Ada beberapa ahli psikologi Sufi dari Barat, yaitu Syaikh Kebir Helmiski, terkenal dengan salah satu bukunya The Knowing Heart, dan Robert Frager dengan bukunya Heart, Self and Soul.
Sebagai ilustrasi bagaimana psikologi Sufi ini berkembang, maka di sini
akan disajikan beberapa pokok pikiran yang ada dalam buku Frager, Heart, Self and Soul.
Menurut pengarang buku ini ada tiga konsep sentral dalam psikologi sufi, yaitu Hati, Nafsu dan Ruh
(jiwa). Yang dimaksud hati di sini adalah hati spiritual atau seperti
yang telah disinggung Realitas hati. Menurut psikologi Sufi, hati memuat
kecerdasan dan kearifan kita yang lebih dalam. Ia adalah tempat
makrifat. Ia merupakan kecerdasan yang lebih dalam dan lebih dasar
daripada kecerdasan abstrak kepala (otak). Cita-cita seorang Sufi adalah
mengembangkan hati yang lembut, berperasaan dan memiliki kasih sayang,
dan untuk mengembangkan kecerdasan hati. Dikatakan bahwa ketika mata
hati kita terbuka, maka kita bisa melihat sesuatu yang ada dibalik kulit
luar dari sesuatu, dan ketika telinga hati kita terbuka kita bisa
mendengar kebenaran yang tersembunyi di balik kata-kata.

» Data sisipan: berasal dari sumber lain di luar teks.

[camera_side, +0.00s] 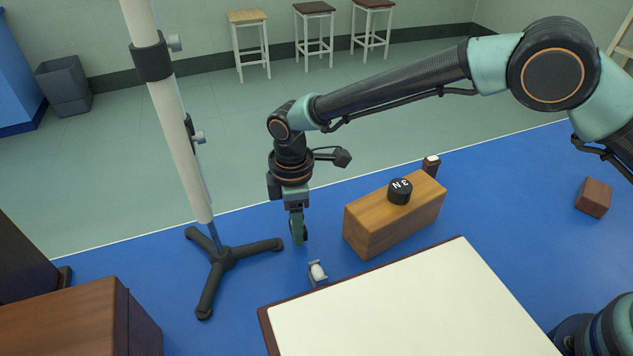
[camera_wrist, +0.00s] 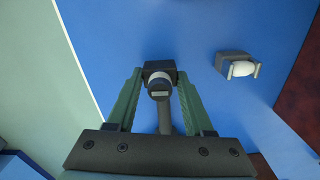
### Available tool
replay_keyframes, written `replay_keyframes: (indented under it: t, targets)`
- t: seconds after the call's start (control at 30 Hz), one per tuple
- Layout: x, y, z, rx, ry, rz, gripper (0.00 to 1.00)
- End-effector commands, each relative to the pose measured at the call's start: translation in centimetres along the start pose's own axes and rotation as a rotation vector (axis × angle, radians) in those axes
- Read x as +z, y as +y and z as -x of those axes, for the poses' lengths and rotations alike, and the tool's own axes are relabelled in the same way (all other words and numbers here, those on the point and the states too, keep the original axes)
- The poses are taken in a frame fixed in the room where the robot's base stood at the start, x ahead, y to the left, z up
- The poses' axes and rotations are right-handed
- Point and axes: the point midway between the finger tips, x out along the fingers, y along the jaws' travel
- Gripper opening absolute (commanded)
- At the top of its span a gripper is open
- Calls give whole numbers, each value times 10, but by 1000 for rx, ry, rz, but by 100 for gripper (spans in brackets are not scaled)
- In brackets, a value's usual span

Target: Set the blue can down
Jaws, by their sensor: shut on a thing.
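My gripper (camera_side: 298,232) points straight down above the blue surface. In the wrist view the gripper (camera_wrist: 159,78) has its two green fingers shut on a small dark piece (camera_wrist: 159,88) with a pale ring and a small light window. In the side view the fingers mostly hide this piece. I cannot make out a blue can in either view. A gap to the blue surface below seems to show, but its height is hard to tell.
A holder with a white rounded piece (camera_side: 318,271) stands to the right, also in the wrist view (camera_wrist: 240,66). A tripod stand (camera_side: 226,257) is left. A wooden block (camera_side: 385,229) bearing a black weight (camera_side: 400,191) is right. A white-topped table (camera_side: 400,310) is in front.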

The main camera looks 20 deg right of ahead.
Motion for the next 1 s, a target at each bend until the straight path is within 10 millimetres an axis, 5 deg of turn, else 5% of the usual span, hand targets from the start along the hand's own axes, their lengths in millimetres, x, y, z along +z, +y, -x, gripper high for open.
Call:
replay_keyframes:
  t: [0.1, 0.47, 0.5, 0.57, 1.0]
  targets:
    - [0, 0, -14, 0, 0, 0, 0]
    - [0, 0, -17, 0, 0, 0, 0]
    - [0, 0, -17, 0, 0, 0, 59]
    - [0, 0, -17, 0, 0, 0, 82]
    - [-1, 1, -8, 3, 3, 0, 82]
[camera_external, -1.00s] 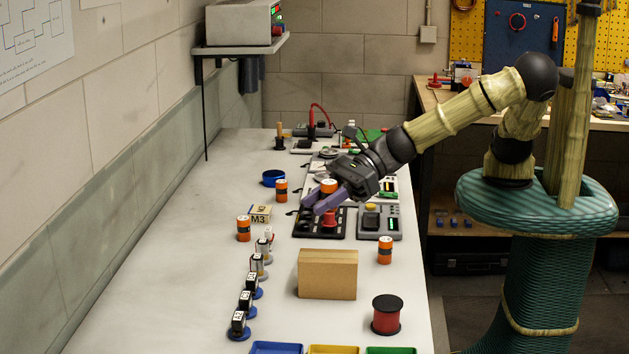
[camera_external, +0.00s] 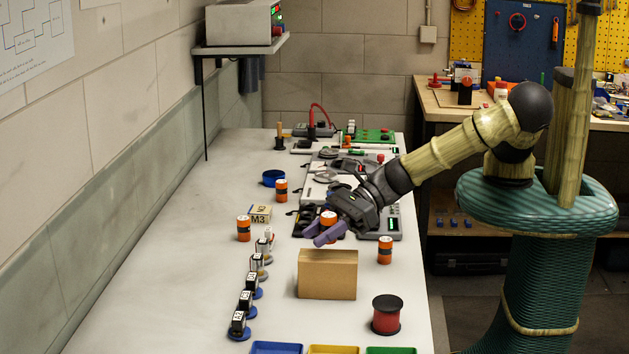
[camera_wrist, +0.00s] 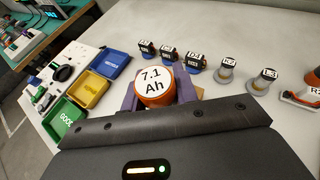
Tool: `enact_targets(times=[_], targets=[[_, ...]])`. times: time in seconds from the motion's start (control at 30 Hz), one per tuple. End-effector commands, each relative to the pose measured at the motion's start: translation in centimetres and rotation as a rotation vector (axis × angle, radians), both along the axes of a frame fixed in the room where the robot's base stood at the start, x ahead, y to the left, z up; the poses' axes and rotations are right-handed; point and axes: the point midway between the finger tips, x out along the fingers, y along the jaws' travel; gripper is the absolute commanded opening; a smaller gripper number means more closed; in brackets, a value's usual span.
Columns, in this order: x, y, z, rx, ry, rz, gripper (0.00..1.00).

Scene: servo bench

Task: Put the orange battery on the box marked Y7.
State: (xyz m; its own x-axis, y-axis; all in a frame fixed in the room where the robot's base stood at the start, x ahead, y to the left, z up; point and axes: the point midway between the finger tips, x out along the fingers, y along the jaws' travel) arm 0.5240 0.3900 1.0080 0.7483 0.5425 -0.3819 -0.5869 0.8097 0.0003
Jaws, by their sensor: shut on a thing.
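My gripper (camera_external: 325,232) is shut on an orange battery (camera_external: 328,218) and holds it above the bench, just behind the brown box (camera_external: 327,275) in the external view. In the wrist view the battery (camera_wrist: 155,88), its white top reading "7.1 Ah", sits upright between the purple fingers (camera_wrist: 157,97). Three other orange batteries stand on the bench: one at back left (camera_external: 281,191), one at left (camera_external: 243,229) and one at right (camera_external: 385,250). A small box marked M3 (camera_external: 260,214) lies left of my gripper. I can read no Y7 mark in either view.
A row of small labelled motors (camera_external: 247,300) stands at left of the brown box. A red spool (camera_external: 386,315) is at front right. Blue (camera_wrist: 109,63), yellow (camera_wrist: 91,89) and green (camera_wrist: 65,117) trays line the near end. Panels with devices lie behind my gripper.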

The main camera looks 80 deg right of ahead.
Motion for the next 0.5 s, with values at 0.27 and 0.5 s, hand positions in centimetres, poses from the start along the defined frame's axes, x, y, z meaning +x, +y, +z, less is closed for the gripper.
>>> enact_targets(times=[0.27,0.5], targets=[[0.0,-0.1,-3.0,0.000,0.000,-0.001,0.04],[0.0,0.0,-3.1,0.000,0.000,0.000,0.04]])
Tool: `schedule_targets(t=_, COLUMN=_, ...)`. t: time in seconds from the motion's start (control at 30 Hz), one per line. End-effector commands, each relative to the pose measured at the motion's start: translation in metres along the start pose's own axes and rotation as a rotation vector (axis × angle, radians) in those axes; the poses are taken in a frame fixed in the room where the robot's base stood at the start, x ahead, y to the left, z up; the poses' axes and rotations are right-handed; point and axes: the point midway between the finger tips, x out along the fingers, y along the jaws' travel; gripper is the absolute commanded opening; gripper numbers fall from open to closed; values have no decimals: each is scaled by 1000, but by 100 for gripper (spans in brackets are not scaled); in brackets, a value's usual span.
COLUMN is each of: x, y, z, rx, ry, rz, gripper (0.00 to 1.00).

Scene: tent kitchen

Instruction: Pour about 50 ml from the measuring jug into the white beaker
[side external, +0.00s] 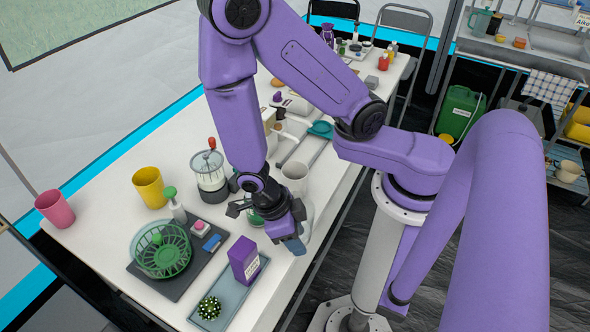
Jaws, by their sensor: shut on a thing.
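My gripper (292,240) is low over the near right part of the white table, shut on something that its own hand largely hides. A pale, see-through shape (307,216) shows just right of my gripper and looks like part of the measuring jug; its handle, level and tilt cannot be made out. A white cup-shaped vessel (295,175), likely the white beaker, stands upright just behind my gripper, near the table's right edge. Its inside is too small to read. I see no liquid stream.
A purple box (244,260) stands on a grey-blue tray (226,311) in front of my gripper. A green spinner basket (160,249), a yellow cup (149,187), a pink cup (54,208) and a glass press (209,175) stand to the left. Utensils crowd the table behind.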

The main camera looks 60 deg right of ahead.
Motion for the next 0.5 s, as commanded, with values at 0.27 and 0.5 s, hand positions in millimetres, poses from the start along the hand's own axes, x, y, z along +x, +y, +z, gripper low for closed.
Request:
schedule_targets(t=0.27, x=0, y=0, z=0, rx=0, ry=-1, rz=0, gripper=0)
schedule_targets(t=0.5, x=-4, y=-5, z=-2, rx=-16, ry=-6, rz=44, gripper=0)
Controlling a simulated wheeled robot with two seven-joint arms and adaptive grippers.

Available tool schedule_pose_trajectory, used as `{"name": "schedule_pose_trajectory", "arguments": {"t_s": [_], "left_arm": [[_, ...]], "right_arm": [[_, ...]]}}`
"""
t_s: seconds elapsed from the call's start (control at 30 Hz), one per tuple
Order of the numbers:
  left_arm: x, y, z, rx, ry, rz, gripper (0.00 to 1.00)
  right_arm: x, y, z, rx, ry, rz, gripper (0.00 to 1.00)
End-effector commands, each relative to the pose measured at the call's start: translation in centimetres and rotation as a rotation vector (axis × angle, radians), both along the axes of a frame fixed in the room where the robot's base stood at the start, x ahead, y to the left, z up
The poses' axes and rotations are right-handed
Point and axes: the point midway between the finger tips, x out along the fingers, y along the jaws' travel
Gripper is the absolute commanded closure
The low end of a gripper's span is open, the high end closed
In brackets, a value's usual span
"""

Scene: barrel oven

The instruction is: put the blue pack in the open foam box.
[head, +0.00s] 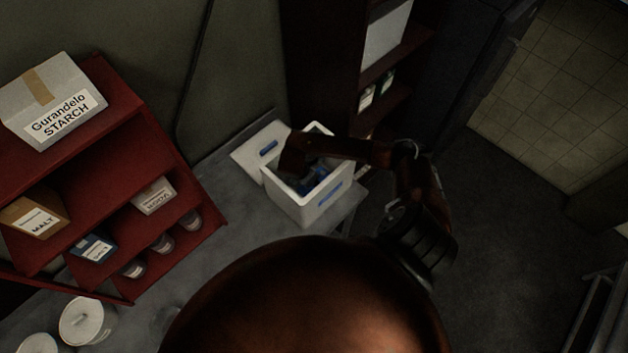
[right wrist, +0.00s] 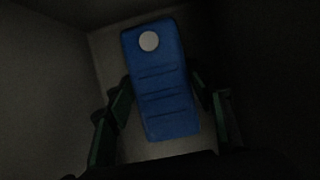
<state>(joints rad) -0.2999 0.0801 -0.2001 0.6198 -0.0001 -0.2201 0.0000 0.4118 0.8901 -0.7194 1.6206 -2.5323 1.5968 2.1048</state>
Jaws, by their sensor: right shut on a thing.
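The open white foam box (head: 301,212) stands on the grey counter. Its lid (head: 249,149), with a blue mark, lies beside it to the left. My right arm reaches over the box from the right, with the gripper down in its mouth. In the right wrist view the blue pack (right wrist: 163,92), with a white round cap, lies between the two fingers of my right gripper (right wrist: 163,100), with pale box walls around it. A bit of the pack's blue (head: 318,172) shows inside the box in the head view. My left gripper is not in view.
A red shelf (head: 125,80) with a starch box (head: 50,100), smaller boxes and jars stands at the left. White tubs (head: 84,321) sit on the counter at the lower left. A dark red shelf unit (head: 325,60) rises behind the foam box.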

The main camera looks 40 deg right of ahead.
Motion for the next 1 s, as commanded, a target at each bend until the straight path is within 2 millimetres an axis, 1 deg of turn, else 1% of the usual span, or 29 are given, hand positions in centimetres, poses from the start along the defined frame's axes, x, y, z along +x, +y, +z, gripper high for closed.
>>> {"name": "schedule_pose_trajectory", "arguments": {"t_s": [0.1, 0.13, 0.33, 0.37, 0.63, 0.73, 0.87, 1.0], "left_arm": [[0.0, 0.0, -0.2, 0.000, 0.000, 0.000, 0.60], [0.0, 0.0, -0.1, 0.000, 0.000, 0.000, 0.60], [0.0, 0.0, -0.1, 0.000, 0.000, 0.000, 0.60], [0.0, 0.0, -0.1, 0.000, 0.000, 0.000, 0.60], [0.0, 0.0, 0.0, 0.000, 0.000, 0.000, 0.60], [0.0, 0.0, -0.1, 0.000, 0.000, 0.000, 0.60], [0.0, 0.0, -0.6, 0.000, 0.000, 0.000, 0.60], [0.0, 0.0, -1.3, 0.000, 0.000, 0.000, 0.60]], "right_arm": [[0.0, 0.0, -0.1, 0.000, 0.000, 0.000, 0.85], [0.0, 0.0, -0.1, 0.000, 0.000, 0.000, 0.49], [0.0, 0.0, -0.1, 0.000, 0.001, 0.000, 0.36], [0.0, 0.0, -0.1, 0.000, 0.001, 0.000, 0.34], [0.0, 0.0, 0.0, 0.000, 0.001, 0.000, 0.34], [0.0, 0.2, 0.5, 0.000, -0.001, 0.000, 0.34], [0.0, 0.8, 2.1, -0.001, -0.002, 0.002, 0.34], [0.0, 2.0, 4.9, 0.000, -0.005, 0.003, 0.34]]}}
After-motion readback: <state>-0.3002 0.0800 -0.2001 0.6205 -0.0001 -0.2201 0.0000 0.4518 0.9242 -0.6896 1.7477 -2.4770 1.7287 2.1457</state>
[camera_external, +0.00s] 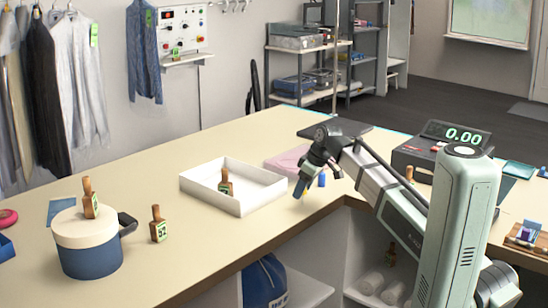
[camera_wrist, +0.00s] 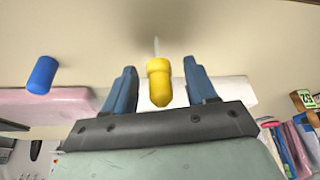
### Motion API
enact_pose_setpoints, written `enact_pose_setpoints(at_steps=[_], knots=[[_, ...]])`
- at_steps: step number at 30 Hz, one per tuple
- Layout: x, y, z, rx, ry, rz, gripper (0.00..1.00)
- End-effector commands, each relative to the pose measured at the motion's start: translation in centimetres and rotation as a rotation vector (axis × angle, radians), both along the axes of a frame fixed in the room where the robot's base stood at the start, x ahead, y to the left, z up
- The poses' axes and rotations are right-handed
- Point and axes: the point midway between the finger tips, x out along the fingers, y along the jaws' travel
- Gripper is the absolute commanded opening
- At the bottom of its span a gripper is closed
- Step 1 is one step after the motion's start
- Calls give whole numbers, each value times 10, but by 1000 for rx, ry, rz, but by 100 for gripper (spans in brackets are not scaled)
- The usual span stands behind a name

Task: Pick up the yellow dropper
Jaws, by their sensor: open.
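The yellow dropper (camera_wrist: 159,84) shows in the wrist view, with a rounded yellow bulb and a thin pale tip. It appears between the two blue fingers of my gripper (camera_wrist: 160,67), with a visible gap on each side. I cannot tell whether it is level with the fingertips in depth. My gripper (camera_external: 301,187) is open and empty, low over the counter near its front edge in the external view. I cannot make out the dropper in the external view, where my gripper may hide it.
A blue cylinder (camera_external: 322,180) stands close beside my gripper; it also shows in the wrist view (camera_wrist: 42,75). A pink folded item (camera_external: 285,160) lies behind. A white tray (camera_external: 237,207) holding a brown tagged bottle (camera_external: 225,182) is to the left.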

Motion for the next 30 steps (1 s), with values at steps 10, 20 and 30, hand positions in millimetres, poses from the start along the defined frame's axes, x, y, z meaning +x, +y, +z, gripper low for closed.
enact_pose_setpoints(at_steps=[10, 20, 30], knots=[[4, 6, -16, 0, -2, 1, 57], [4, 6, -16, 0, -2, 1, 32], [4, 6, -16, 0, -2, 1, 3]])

Hati menurut
Frager dibagi ke dalam empat lapis, atau tirai dalam istilah Rasyid al-Din Maybudi, yaitu shadr (dada) pada bagian luar, qalb (hati) pada bagian dalamnya, fu’ad (hati batiniah) pada lapisan lebih dalam lagi, dan labb atau syaghat di intinya.
Adapun nafs
(diri-menurut istilah Frager), adalah salah satu aspek psikologi yang
bermula dari permusuhan kita yang paling buruk tetapi yang kemudian
dapat dikembangkan sebagai alat yang berharga. Dalam pandangan Frager,
nafsu ini memiliki tujuh tingkatan: dimulai dari nafsu amarah dan
diakhiri dengan nafsu murni (al-nafs al-mahdh). Pencapaian tingkat terakhir ini bisa dicapai melalui perjuangan keras (mujahadah), latihan atau disiplin ruhani (riyadah)
dan melihat diri pada orang lain. Ketujuh tingkatan nafsu itu adalah:
(1) nafsu ammarah, (2) nafsu lawwamah, (3) nafsu mulhamah, (4) nafsu
muthma’innah, (5) nafsu radhiyah, (6) nafsu mardhiyyah, (7) nafsu
mahdhah.
Sekarang kita beralih pada komponen sentral yang terakhir, yaitu jiwa
atau ruh. Dalam bahasa Arab jiwa disebut ruh, yang berarti “spirit” atau
“nafas.” Menurut para Sufi, kita memiliki tujuh jiwa atau tujuh aspek
dari jiwa yang komplit, yang masing-masing mewakili tingkat evolusi yang
berbeda-beda. Sufi sangat menekankan keseimbangan. Pengembangan satu
jiwa tidak untuk melemahkan yang lain. Setiap jiwa memiliki keistimewaan
(hadiah) yang berharga dan dalam tasawuf pertumbuhan spiritual yang
sejati adalah pertumbuhan yang seimbang dari keseluruhan individu,
termasuk tubuh, pikiran dan spirit (jiwa). Banyak sistem dan disiplin
hanya fokus pada tubuh-seperti olah raga, bela diri, tekhnik-tekhnik
penyembuhan dan disiplin-disiplin fisik lainnya. Sedangkan pendidikan
modern, menurut Frager, hampr secara eksklusif fokus pada pikiran.
Demikian juga banyak disiplin spiritual yang menekankan prinsip-prinsip
dan praktek-praktek spiritual, tetapi mereka mengabaikan pikiran dan
tubuh. Dalam tasawuf, seluruh kehidupan adalah bagian dari praktek
spiritual. Keluarga, pekerjaan, dan hubungan-hubungan menyediakan
kesempatan yang sama banyaknya bagi perkembangan spiritual seperti doa
dan kontemplasi. Adapun ketujuh jiwa tersebut adalah: (1) jiwa mineral (ma’dani), tumbuhan (nabati), hewan (hewani), personal (nafsani), kemanusiaan (insani), rahasia (sirri) dan maha rahasia (sirr al-asrar).